Organizers at the 31st annual Malibu Kiwanis Chili Cook-Off proclaimed the event a success after a strong turnout over Labor Day weekend.
“The donations from the community were very generous,” said Chili Cook-Off coordinator and president John Paola.
For the 31st edition of the venerable community event, the Kiwanis Club promised a new set of rides, hoping to modernize it from the year before. And the lot was alive, crawling with an audience that included adults as well as youngsters alike.
A car raffle concluded Sunday evening when a white Fiat was awarded to Kiwanis member Ozzie Silna after his name was pulled from a pool of over 500.
When it came down to the actual cooking contest the event is named for, it was a couple of familiar faces that came out on top in contests on Saturday and Sunday.
On Saturday, Cherrystone restaurant took first place, T-squared Country Chili and Pete’s Pulled Pork Chili tied for second, and Henry’s Tropical Turkey Chili placed third.
It was the second year in a row Cherrystone restaurant took home the win, according to owner Leonard Kim.
“We came back this year, and we were fortunate to win,” Kim said. “We were very, very happy.”

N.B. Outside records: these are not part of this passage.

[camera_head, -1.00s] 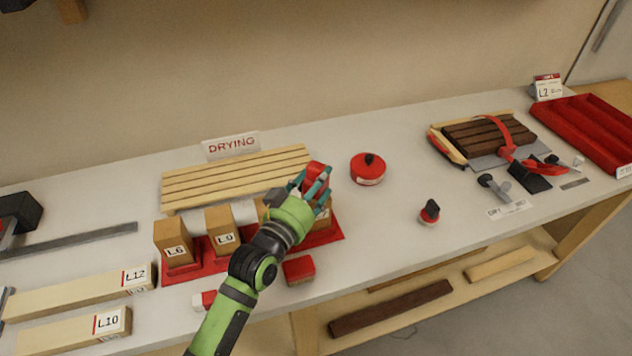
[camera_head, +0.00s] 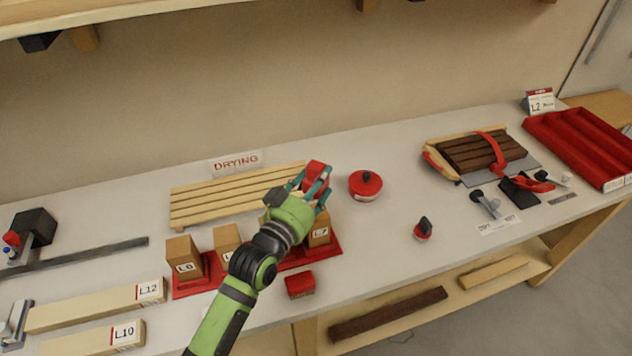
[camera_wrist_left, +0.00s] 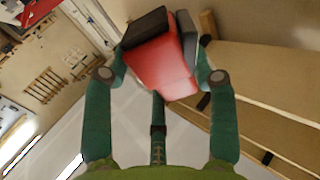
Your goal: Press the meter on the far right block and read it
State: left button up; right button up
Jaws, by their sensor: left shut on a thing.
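My left gripper (camera_head: 316,180) is shut on the red meter (camera_head: 315,172). In the left wrist view the red meter (camera_wrist_left: 163,65), with dark parts, sits between the green fingers (camera_wrist_left: 160,78). The far right block (camera_head: 319,232), with a partly hidden label, stands on the red tray (camera_head: 330,250). The meter appears above and behind this block in the head view; I cannot tell whether they touch. Blocks L6 (camera_head: 185,262) and L9 (camera_head: 226,240) stand further left on the tray, and my arm hides what is between. No meter reading is legible. My right gripper is not in view.
A slatted wood stack (camera_head: 225,198) lies behind the tray. A round red container (camera_head: 365,185) and a red-based stamp-like tool (camera_head: 423,229) stand to the right. Boards L12 (camera_head: 90,305) and L10 (camera_head: 95,340) lie left.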

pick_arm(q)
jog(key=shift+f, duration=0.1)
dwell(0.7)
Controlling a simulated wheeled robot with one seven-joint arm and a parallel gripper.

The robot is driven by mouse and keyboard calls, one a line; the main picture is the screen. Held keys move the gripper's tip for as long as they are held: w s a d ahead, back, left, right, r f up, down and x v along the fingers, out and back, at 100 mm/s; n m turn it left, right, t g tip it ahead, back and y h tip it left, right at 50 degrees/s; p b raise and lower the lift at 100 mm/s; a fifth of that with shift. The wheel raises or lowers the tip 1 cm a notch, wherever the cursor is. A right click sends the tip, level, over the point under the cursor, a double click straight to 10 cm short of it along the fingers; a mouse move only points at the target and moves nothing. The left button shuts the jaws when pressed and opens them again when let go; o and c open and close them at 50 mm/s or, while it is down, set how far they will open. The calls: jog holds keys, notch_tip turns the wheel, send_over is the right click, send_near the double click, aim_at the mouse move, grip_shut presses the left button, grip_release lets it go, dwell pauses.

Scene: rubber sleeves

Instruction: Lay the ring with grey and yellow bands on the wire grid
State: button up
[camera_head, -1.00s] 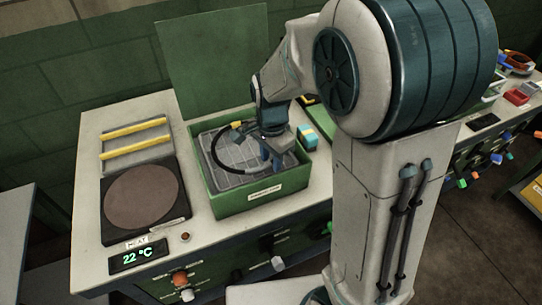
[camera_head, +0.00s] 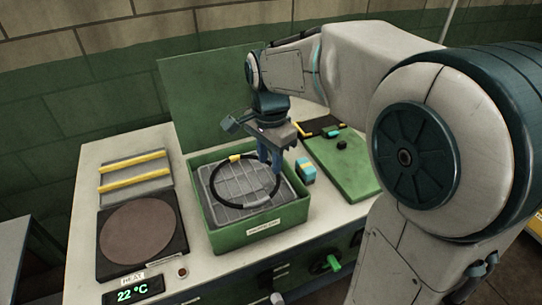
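My gripper (camera_head: 271,166) points down at the ring's back right edge. Its fingertips are close to the ring or at it; whether they grip it is unclear.
The green box (camera_head: 262,229) has a raised lid (camera_head: 215,95) behind it. To the left are a round brown hot plate (camera_head: 137,231), reading 22 °C, and a grey rack with yellow bars (camera_head: 134,172).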

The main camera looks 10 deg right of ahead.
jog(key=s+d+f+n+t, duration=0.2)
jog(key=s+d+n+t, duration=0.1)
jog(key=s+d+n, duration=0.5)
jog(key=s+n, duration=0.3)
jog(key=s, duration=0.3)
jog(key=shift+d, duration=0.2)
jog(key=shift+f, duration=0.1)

Kim launched Cherrystone after receiving help from his friend when developing his chili recipe that includes prime rib, sirloin and shoulder meat from beef. It boasts a strong track record, claiming awards at other cook-offs.
On Sunday, Pete’s Pulled Pork reached first place, trailed by Cherrystone winning second and T-squared taking third.
Peter Tulaney, chef for Pete’s Pulled Pork and owner of the Malibu Art Barn, won with a different recipe in 2009 before creating a new one, which won for the first time this year.
“Pulled pork just has a great flavor. It’s pretty fun and easy to cook,” he said, explaining they use pork shoulder, braising it in Dr. Pepper.
“It has a really nice, sweet, molasses flavor to it.”
Pete’s Pulled Pork knows T-squared from outside the competition since all of them play on the Malibu Rugby Team together, Tulaney said.
“Everyone on the rugby team cooks together,” he says, adding that the two groups engage in a playful rivalry.
“We basically taunt each other for the entire year.”
Judges critiqued contestants’ chili on its appearance, its aroma, if it had the right amount of each ingredient, how hot it was and, most importantly, its taste. Aside from chili, attendees also enjoyed other types of food that ranged from polish sausages to calamari.
Wine from Malibu-based Hoyt Family Vineyards, along with tap beer from a separate truck, was served in one area that was bustling with a bar-like atmosphere on the opening night. Carol Hoyt, who owns Hoyt Family Vineyards and lives on its Kanan-Dume vineyard, called the scene “a great big party” and said it was nice to have local wine represented at the event.
Beyond the food, raffles and attractions, the event functioned as an effort to help the military.
Mari Stanley, volunteer for Operation Interdependence, joined forces with the Malibu Kiwanis Club to donate a “Quilt of Valor” to charity organization Wounded Warriors, which aims to assist disabled soldiers. Malibu residents created the quilt that included signatures from them and the city’s council members.
Stanley shared that, in past instances, veterans have felt gratified to realize the level of public appreciation with other quilts.
“We would like to see more of these quilts being donated to the Wounded Warriors as an appreciation of the service from the actual people,” she said.
“We wanted to give the Wounded Warriors a very nice gift next month, which will be presented by our mayor, Lou La Monte,” Paola said.